## STATED GOAL
Determine how many lines include the string "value". Output that number only.

## RECORDED INFORMATION
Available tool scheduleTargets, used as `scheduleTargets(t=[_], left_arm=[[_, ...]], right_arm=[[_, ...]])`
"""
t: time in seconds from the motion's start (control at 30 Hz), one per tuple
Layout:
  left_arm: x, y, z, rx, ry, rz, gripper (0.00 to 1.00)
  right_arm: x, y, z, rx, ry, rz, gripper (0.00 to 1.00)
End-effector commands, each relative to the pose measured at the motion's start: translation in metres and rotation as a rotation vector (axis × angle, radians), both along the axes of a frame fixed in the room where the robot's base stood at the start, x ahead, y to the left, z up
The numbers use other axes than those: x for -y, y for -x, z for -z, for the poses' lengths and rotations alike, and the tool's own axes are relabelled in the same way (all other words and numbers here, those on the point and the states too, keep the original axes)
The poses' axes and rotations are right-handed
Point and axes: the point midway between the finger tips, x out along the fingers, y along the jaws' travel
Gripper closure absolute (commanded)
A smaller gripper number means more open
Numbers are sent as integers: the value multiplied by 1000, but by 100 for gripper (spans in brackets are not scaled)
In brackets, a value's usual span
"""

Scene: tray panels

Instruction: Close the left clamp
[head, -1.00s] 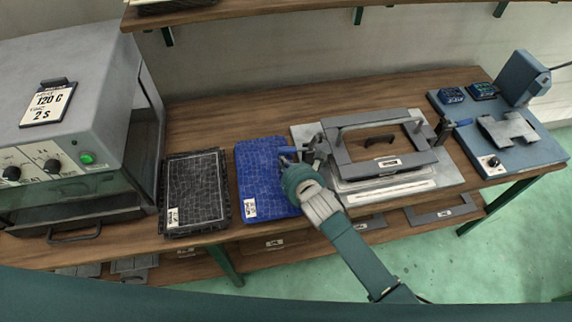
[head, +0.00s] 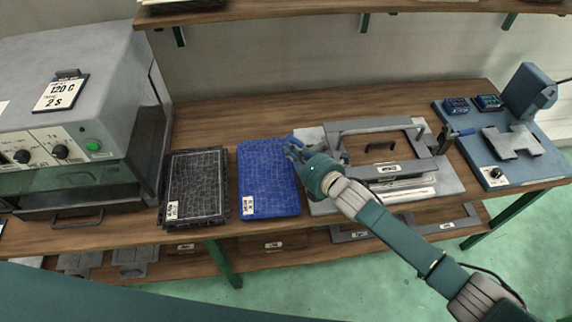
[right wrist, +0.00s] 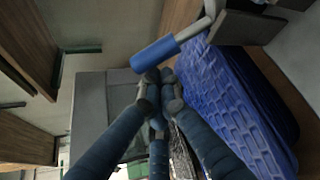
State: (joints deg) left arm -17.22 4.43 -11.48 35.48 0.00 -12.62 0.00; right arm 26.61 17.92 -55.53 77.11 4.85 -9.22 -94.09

## OUTPUT OF THE TASK
2